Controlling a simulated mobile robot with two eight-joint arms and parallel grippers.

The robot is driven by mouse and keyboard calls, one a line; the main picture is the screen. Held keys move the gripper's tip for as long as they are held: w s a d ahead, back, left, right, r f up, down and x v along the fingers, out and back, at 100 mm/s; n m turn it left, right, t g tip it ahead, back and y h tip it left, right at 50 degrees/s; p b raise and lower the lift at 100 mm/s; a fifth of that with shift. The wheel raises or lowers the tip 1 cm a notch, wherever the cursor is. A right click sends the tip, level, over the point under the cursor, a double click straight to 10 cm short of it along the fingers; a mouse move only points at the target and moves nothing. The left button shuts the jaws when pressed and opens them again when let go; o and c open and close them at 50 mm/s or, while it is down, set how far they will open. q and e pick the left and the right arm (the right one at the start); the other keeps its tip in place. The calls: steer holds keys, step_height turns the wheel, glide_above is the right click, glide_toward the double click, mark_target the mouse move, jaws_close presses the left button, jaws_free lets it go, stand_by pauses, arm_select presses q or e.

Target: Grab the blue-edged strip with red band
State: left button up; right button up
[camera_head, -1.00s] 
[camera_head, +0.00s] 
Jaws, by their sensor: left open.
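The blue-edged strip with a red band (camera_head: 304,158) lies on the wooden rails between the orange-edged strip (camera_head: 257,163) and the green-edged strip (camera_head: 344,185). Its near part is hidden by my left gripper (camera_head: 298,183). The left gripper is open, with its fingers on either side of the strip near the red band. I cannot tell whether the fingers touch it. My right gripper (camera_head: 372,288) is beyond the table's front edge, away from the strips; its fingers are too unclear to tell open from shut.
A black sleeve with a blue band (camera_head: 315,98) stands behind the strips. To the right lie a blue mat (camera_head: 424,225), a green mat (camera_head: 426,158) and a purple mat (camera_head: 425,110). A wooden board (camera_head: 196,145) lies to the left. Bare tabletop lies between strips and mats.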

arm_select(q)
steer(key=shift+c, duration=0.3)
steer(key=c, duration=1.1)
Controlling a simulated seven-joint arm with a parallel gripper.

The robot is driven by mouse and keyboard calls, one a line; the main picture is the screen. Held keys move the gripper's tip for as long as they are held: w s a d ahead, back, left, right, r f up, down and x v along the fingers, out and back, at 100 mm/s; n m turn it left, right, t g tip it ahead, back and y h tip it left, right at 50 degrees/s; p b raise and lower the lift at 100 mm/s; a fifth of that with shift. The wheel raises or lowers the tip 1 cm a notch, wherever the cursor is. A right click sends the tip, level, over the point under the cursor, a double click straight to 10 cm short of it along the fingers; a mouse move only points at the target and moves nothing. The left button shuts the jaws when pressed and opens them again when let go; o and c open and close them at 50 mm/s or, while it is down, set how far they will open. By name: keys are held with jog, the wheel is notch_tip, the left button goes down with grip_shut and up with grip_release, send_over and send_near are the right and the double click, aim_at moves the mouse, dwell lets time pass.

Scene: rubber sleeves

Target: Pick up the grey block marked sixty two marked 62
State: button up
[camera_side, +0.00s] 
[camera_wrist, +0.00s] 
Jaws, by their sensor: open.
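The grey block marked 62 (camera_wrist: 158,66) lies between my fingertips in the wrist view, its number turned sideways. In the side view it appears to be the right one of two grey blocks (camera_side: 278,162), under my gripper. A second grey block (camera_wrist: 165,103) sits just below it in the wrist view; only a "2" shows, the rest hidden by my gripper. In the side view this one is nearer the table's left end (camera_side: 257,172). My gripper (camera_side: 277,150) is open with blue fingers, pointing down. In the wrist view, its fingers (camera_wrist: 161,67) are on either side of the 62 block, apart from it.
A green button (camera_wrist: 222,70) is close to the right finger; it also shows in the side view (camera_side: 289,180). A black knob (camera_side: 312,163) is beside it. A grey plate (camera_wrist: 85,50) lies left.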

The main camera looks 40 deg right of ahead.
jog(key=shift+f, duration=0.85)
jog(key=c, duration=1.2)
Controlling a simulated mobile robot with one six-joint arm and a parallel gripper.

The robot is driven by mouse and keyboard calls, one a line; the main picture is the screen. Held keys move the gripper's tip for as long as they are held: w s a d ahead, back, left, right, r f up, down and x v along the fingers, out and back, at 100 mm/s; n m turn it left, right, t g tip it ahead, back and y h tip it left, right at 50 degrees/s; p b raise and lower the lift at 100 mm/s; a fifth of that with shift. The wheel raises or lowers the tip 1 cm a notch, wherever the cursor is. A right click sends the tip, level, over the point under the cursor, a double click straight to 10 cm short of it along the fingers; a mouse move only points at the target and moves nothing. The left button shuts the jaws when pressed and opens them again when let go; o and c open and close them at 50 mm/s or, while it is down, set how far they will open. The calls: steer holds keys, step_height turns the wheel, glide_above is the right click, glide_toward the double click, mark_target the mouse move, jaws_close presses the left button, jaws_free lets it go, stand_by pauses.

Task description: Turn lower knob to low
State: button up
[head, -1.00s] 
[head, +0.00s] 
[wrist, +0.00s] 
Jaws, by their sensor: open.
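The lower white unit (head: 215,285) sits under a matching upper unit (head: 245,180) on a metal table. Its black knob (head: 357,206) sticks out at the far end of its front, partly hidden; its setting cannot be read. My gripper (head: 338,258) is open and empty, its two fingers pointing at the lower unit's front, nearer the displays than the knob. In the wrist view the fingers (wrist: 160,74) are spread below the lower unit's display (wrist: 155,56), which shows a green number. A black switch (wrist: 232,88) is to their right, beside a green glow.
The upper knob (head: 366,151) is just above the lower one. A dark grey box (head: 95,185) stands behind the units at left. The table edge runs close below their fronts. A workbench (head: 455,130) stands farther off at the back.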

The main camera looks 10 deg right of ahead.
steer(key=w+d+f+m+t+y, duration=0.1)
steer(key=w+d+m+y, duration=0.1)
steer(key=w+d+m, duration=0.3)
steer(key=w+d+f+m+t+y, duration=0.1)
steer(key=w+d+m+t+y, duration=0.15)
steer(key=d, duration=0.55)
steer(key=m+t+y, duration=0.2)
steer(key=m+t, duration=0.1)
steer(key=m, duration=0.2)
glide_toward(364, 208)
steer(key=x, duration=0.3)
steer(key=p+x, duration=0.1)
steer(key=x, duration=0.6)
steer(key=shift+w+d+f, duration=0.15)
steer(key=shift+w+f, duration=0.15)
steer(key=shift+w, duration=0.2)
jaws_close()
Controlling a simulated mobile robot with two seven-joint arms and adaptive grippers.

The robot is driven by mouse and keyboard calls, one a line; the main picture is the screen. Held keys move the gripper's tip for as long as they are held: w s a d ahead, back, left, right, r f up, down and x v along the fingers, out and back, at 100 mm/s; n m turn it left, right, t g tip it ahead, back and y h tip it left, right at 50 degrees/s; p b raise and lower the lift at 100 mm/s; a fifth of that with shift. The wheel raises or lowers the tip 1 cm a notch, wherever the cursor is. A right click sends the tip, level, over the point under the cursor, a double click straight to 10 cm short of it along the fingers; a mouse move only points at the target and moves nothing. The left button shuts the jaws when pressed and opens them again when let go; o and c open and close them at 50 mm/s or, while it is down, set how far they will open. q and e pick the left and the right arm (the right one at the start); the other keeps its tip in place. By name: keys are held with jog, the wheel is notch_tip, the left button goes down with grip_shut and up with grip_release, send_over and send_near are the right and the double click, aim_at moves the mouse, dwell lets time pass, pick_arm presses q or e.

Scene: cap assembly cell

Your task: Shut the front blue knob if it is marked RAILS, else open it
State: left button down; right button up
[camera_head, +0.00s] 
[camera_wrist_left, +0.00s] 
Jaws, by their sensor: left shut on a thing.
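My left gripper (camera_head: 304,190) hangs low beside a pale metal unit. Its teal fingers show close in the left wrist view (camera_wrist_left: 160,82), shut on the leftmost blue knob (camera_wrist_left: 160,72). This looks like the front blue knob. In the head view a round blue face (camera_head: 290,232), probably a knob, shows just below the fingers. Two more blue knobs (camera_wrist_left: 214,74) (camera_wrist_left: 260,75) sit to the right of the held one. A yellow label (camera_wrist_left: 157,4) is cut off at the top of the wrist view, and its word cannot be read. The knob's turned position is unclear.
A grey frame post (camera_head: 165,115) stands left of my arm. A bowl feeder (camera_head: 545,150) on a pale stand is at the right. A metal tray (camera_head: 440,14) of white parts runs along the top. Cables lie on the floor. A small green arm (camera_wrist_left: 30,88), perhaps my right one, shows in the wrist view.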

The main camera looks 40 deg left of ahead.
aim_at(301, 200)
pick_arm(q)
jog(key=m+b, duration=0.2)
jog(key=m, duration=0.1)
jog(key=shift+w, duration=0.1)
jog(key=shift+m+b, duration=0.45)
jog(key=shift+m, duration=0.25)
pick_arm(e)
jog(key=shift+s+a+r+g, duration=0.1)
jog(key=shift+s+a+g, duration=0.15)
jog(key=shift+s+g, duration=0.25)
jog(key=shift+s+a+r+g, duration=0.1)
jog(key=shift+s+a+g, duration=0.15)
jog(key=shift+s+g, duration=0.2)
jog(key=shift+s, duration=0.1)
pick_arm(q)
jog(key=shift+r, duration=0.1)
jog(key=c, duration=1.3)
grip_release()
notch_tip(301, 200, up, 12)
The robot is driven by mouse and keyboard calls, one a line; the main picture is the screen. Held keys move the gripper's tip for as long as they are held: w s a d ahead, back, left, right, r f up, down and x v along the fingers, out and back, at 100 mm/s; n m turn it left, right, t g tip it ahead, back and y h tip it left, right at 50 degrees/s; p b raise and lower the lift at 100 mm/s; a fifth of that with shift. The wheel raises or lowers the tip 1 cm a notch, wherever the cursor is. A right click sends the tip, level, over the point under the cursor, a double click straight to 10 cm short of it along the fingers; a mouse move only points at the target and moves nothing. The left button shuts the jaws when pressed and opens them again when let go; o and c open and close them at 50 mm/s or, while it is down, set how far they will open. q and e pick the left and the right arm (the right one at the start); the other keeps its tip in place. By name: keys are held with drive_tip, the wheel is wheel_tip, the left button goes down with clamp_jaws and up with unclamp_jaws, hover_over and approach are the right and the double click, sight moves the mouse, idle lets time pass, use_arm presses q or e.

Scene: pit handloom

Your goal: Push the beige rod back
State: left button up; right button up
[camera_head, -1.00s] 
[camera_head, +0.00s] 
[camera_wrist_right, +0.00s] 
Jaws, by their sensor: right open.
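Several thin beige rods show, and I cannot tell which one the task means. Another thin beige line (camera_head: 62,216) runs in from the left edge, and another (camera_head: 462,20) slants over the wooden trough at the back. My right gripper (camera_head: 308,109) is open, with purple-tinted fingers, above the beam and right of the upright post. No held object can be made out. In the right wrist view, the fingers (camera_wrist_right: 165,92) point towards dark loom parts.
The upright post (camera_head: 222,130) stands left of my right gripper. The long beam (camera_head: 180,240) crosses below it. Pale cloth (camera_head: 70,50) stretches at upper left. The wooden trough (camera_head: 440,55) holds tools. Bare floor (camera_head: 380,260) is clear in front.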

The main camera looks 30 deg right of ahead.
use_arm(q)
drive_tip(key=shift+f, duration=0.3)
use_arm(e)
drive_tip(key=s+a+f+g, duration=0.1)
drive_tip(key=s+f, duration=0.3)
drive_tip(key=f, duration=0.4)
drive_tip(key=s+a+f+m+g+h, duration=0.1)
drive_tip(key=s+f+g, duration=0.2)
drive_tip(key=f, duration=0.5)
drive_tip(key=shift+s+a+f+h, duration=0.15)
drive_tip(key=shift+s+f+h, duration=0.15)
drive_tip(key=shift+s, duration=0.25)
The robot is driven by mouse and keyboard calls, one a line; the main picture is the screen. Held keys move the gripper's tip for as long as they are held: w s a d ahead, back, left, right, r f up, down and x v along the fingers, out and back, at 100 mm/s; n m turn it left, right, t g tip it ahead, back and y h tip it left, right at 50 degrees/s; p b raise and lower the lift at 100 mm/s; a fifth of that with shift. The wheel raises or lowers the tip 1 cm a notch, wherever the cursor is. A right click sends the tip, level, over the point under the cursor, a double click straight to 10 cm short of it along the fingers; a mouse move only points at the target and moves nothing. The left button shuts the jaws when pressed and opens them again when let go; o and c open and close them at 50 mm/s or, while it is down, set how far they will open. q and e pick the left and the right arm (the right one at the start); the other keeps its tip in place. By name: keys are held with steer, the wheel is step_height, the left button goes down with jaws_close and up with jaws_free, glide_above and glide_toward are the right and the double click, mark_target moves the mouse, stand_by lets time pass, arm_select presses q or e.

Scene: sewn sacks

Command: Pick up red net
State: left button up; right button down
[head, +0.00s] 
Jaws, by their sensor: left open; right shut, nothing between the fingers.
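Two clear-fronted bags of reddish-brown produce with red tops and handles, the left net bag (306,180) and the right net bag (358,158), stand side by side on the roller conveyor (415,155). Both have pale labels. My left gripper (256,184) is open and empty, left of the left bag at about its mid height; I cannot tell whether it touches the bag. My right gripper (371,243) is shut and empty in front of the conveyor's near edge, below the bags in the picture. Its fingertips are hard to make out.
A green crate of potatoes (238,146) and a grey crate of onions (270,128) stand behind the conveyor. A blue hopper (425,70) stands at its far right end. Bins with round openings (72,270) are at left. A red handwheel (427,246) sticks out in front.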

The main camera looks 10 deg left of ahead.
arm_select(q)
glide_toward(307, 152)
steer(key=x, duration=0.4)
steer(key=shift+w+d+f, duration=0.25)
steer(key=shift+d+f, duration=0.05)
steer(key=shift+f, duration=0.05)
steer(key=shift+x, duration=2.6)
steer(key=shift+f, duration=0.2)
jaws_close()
|---|
SET TASK: Find the word "Your" in the entries above and gather every line that holds it.

FINISHED EXERCISE:
Your task: Shut the front blue knob if it is marked RAILS, else open it
Your goal: Push the beige rod back

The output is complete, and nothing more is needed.